In Italia, quanto è presente il fenomeno?
«Dal momento che non si può quantificare il sommerso, possiamo basarci sui femminicidi: dal primo gennaio al 31 ottobre di quest’anno, in Italia sono stati 51. E bisognerà aspettare la fine dell’anno per valutarne l’andamento, anche perché le festività invernali sembrano essere momenti a rischio, stando ai dati degli anni scorsi. Se guardiamo in generale al fenomeno della violenza, il lockdown pare già aver portato a un aumento delle richieste di aiuto alle Forze dell’ordine, per via della convivenza forzata tra le mura domestiche. Per quanto riguarda i contesti in cui in Italia si manifestano gli episodi di violenza, la fascia più colpita sembra essere quella tra i 35 e i 70 anni, in contesti del tutto variabili: dalle situazioni difficili a coppie con un livello culturale alto, dagli italiani agli stranieri».
Alla luce della sua esperienza, come viene trattato il fenomeno in Cina?
«È presente, ma è molto difficile cercare di analizzarlo. La violenza sulle donne nella Repubblica popolare cinese viene affrontata come ogni altro tipo di reato, cioè cercando di sopprimerlo. Dall’altro lato, se ne parla poco a livello d’informazione, a differenza di quanto accade in Europa. C’è poi una forte differenza tra le città, in cui c’è più apertura, e le campagne, caratterizzate da un contesto di arretratezza culturale, sulle quali è ancora più difficile avere delle informazioni certe».
Eppure anche in Italia, sebbene se ne parli, il problema continua a essere molto presente…

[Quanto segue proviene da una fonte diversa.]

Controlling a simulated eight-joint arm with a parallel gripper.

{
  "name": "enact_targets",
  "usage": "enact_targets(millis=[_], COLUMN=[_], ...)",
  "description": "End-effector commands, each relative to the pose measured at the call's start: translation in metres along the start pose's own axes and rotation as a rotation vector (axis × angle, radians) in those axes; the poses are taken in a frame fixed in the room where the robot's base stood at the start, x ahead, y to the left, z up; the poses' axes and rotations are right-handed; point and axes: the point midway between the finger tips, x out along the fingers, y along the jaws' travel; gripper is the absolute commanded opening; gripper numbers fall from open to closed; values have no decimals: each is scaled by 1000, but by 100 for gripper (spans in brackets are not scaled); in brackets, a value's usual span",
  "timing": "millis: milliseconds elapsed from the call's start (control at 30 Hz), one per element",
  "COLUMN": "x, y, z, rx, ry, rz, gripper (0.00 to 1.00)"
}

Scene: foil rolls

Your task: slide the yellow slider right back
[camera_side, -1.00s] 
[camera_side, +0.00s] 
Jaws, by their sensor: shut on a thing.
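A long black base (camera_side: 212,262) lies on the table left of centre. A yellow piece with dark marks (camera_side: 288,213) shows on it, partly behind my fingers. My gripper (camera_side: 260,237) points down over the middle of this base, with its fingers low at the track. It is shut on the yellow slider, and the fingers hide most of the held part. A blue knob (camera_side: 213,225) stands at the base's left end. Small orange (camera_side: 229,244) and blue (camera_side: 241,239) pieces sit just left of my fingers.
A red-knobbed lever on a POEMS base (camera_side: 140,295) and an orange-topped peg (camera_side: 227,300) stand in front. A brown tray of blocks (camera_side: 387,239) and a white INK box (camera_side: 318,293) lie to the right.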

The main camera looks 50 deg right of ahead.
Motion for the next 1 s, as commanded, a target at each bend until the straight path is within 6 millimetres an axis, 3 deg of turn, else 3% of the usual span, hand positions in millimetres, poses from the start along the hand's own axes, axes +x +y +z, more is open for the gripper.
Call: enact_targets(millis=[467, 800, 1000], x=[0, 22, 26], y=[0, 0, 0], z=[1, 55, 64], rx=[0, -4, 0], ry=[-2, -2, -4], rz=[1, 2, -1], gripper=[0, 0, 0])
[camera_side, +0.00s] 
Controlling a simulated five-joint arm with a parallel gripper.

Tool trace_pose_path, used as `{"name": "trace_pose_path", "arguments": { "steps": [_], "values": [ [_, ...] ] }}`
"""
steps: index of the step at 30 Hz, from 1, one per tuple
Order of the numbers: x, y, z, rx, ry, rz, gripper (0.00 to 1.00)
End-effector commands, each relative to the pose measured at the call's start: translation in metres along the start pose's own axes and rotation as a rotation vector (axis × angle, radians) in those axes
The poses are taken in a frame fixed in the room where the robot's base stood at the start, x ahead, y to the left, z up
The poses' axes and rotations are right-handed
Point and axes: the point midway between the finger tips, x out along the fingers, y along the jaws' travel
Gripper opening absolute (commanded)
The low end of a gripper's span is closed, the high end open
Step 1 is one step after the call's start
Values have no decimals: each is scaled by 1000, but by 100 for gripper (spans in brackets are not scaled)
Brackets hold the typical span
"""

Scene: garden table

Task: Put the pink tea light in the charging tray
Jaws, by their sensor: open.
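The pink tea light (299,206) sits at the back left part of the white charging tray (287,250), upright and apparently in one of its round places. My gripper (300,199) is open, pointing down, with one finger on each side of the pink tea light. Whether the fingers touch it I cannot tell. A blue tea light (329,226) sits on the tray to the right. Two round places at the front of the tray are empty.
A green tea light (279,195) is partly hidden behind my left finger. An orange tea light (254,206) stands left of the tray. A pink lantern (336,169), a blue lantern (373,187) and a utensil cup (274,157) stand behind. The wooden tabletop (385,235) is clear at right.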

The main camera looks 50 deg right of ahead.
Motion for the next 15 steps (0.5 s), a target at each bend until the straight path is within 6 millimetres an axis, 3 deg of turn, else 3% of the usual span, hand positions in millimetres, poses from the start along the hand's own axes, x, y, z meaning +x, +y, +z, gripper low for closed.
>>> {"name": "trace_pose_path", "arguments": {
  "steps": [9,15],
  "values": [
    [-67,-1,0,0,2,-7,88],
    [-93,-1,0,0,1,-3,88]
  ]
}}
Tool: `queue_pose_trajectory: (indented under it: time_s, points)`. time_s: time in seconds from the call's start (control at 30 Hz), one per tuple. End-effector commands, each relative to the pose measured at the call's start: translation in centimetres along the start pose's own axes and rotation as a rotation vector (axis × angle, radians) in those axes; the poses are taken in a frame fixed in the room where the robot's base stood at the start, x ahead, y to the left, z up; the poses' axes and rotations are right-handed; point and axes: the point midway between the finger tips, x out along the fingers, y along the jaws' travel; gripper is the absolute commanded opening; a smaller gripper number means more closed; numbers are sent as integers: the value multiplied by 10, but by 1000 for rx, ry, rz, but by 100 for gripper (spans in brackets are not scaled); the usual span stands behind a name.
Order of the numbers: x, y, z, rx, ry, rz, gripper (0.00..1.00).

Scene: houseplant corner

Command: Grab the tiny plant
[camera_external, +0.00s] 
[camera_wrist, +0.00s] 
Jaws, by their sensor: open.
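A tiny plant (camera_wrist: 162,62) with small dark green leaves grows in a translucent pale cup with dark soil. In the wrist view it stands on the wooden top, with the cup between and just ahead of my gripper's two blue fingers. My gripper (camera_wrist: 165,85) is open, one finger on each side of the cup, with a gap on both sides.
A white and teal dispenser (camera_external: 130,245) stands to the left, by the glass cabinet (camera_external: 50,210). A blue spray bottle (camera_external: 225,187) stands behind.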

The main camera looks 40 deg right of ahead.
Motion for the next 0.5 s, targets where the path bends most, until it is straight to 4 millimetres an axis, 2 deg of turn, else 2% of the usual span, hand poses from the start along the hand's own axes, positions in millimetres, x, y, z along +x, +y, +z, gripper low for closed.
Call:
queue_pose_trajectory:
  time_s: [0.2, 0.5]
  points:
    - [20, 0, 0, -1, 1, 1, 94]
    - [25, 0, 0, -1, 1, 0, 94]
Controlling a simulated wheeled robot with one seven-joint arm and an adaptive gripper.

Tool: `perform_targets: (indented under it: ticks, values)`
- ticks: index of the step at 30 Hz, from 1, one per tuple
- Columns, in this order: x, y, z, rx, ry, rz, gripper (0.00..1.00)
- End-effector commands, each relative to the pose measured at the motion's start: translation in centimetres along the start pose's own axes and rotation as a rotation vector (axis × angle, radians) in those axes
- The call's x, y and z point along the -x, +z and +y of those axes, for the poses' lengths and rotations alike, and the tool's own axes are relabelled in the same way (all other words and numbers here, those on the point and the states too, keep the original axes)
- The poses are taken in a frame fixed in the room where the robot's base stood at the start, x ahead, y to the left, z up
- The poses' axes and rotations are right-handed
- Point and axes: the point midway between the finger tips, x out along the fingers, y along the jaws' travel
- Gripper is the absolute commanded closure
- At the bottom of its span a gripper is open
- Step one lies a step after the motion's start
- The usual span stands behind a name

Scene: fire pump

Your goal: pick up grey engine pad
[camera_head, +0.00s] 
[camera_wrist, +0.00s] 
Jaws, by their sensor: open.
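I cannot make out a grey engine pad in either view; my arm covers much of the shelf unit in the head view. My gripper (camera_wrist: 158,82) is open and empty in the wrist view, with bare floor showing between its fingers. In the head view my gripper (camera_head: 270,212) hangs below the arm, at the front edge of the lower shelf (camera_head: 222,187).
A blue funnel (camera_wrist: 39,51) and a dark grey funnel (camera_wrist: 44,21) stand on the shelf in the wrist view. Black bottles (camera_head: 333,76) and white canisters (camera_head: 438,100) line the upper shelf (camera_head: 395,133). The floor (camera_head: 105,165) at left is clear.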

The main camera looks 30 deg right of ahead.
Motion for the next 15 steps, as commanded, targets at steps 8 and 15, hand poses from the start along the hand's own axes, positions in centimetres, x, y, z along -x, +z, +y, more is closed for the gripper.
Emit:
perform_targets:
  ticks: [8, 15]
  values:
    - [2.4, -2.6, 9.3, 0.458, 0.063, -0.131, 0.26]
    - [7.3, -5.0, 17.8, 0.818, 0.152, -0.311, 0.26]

«In Italia, ci sono stati interventi normativi recenti e ci vorrà del tempo per vederne gli effetti. Le leggi, peraltro, sono sempre migliorabili: per esempio, rimangono alcuni reati difficilmente controllabili con l’impianto legislativo attuale, come lo stalking. È certo che bisogna continuare a puntare sempre di più sulla prevenzione, a partire dalle scuole, attraverso l’educazione al rispetto dell’altro sesso. Così come bisogna aumentare la consapevolezza tra le donne, sul come riconoscere i segnali di sopruso, e allo stesso tempo avviare progetti dedicati agli uomini violenti».